This isn’t a review, but I know I haven’t posted much recently (for various reasons neither here nor there) so I thought I’d just comment on something exciting to me.
Around nine years ago, I bought four bobbins of the 9.5mm Pathé Baby version of J’accuse (1919). Since then, I’ve been picking up more when and where ever I could find them. At last, I’ve assembled the entire film. Actually, with the duplicates resulting from buying so many incomplete sets, I’ve got nearly two copies.
At 840 feet, it’s considerably abridged from the theatrical release (which wasn’t even available on video when I started the collection). If it was run straight, 840 feet works out to around 28 minutes, but J’accuse has notched titles so it’s actually a bit longer than that. The original Pathé Baby projector could only handle a 30 foot film bobbin, which is just a minute of footage. Even if a film only has two or three intertitles, text would quickly eat up almost all the runtime. To save film, the Baby had a unique system whereby a little arm feels along the edge of the film as it passes through the projector. When it encounters a notch, it stops advancing the film for a few seconds — holding the picture on the screen. This way, titles could be reduced from several feet down to just a couple frames. Later Babies doubled the max capacity to 60 feet, and at last Pathé ditched bobbins for conventional reels that could handle several hundred feet of film, but J’accuse is an early release. 30 feet with notched titles generally becomes 50 feet with running titles, so it’s probably closer to 45 minutes long.

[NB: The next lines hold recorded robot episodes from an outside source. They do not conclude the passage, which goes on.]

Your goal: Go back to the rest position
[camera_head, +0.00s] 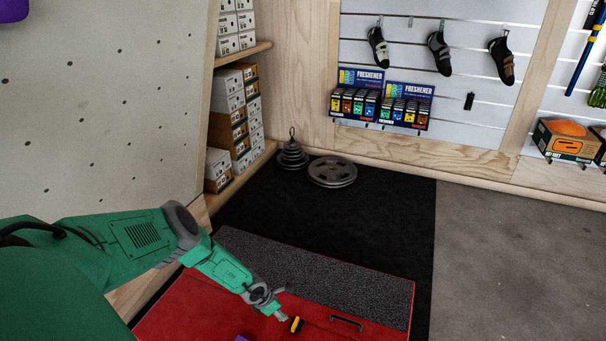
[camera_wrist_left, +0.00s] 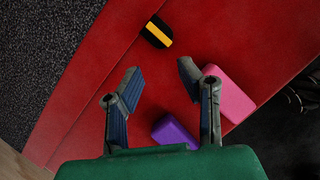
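My left gripper (camera_head: 281,306) reaches in from the left over a red surface (camera_head: 200,308). In the left wrist view, the left gripper (camera_wrist_left: 160,75) has its two fingers spread apart with nothing between the tips. A black and yellow block (camera_head: 296,324) lies on the red surface just past the fingers; it also shows in the left wrist view (camera_wrist_left: 156,33). A purple block (camera_wrist_left: 174,133) lies below, partly hidden by the gripper. A pink block (camera_wrist_left: 230,94) lies beside the right finger, partly behind it. My right gripper is not in view.
A dark grey textured strip (camera_head: 310,275) borders the red surface. A black mat (camera_head: 385,215) carries weight plates (camera_head: 333,171). Shelves of shoe boxes (camera_head: 232,110) stand beside a climbing wall (camera_head: 100,90). Climbing shoes (camera_head: 440,52) and freshener boxes (camera_head: 380,102) are on the back wall.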

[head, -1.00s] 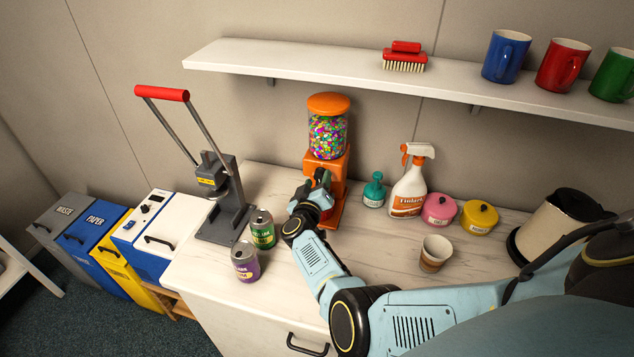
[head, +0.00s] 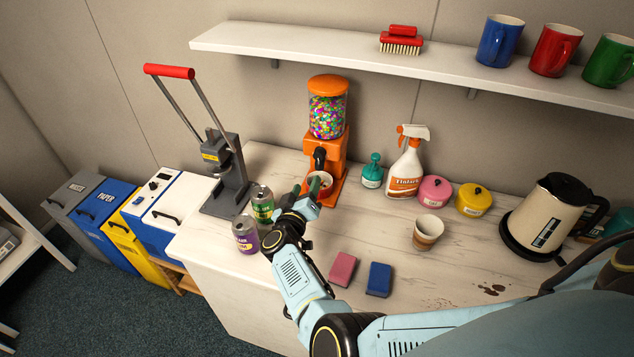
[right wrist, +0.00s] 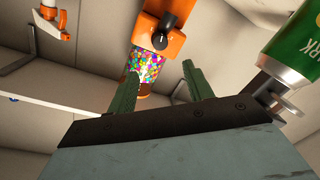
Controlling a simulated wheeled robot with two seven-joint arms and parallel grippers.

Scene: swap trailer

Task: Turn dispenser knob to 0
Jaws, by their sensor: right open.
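The orange candy dispenser (head: 331,135) stands upright on the counter against the wall, its clear jar full of coloured candies. Its black knob (head: 320,158) is on the front. In the right wrist view the knob (right wrist: 160,40) shows near the top on the orange body, with a pale mark on it. My right gripper (head: 308,188) is in front of and below the knob, apart from it. Its two green fingers (right wrist: 164,85) are spread with nothing between them. A cup sits at the dispenser's base, partly hidden by the gripper. My left gripper is not in view.
Pink (head: 343,268) and blue (head: 379,279) blocks lie in front. A shelf (head: 400,58) overhangs behind.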

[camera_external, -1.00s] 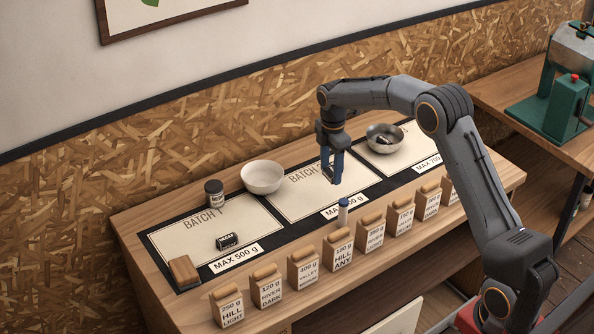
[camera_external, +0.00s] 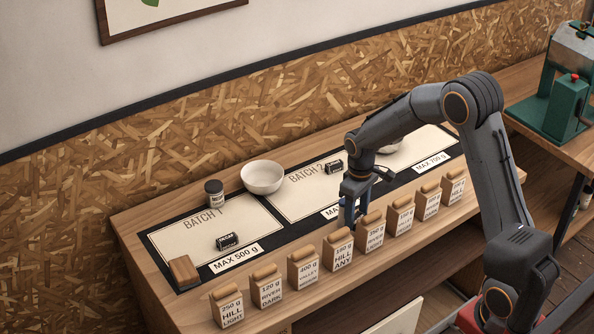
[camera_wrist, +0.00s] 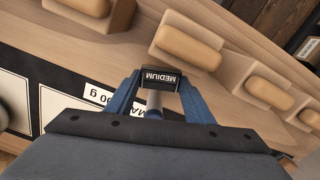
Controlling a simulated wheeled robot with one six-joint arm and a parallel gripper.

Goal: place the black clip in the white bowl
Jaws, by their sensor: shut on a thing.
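A small black clip-like piece (camera_external: 227,241) with pale lettering lies on the BATCH 1 panel. A similar black piece (camera_external: 334,168) lies on the BATCH 2 panel. I cannot tell which is the black clip. The white bowl (camera_external: 262,180) stands upright behind the panels, between BATCH 1 and BATCH 2, and looks empty. My gripper (camera_external: 351,218) is at the counter's front, right of both pieces and the bowl.
A dark jar (camera_external: 214,194) stands left of the white bowl. A wooden block (camera_external: 184,270) is at the left. A metal bowl (camera_external: 391,147) is mostly hidden behind my arm.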

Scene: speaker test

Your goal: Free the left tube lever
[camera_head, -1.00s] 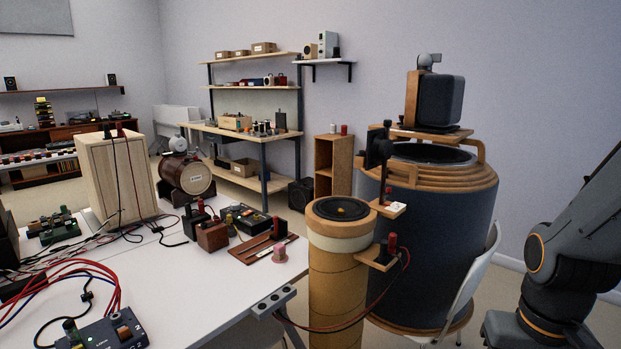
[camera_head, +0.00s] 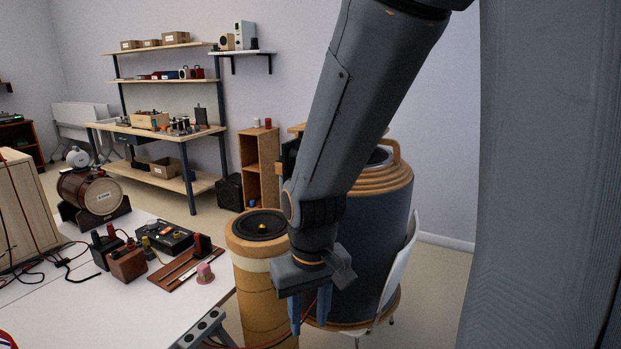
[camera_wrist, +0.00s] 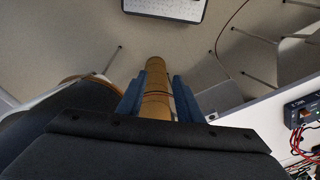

The whole notch system was a trade-off. With notched titles, the projector by necessity could only use weak lamps that threw small, dim pictures. More powerful lamps burned too hot and would melt the film if it was held in the gate for longer than a fraction of a second. The Baby’s lamphouse is really not much more than a flashlight.
There is an edit of the film that cuts out the whole ghost sequence at the end (before the 2008 DVD was released, I believe it was the most commonly available version on video), but the Baby edition retains it. I haven’t done a side-by-side comparison, but it seems like most of the Baby’s severest abridging is towards the start of the film.
Abel Gance and George Lucas have a bit in common — both being rather notorious for continually revising their films. It’s difficult to say what the “definitive” version of J’accuse would even look like. It’s certainly not the Baby release, but even the DVD is still missing as much as six reels’ worth of footage if by “original” you mean Gance’s earliest cuts of the film. The Baby version at least retains the three-epoch structure of the theatrical release, which the pre-2008 video didn’t.
Of all the Gance films I’ve seen, J’accuse remains my favorite. It may be heresy for me to say so, but Napoleon requires rather more patience than I’m willing to give. It has some spectacular and expertly constructed sequences, Napoleon does, but the road between them is a slog.
As for the delay in releasing a new video: the film scanner broke after transferring An Old Man’s Love Story. It was an easy fix, but I had to wait for a replacement part to arrive from Singapore, which took over a month. The primary scanner broke, I should say — I have four. The print I’m scanning now is a bit too shrunken to run through a standard movement, and the machine I’m talking about is one I built myself specifically to handle shrunken and badly damaged film. Here’s a hint for what’s coming out next. It’s an HD remaster of a very old title in the catalogue involving a washerwoman who gets stiffed by one of her customers.
Other news that may or may not be of interest: we’re trial-running putting the “now playing” video on YouTube as well on the homepage of our website. If it goes well, we’ll keep doing it. If it goes really well (viz., if the ad revenue matches the sale price), then maybe the now playing videos will cease to be a limited, one-at-a-time thing and the entire now playing catalogue will be made available.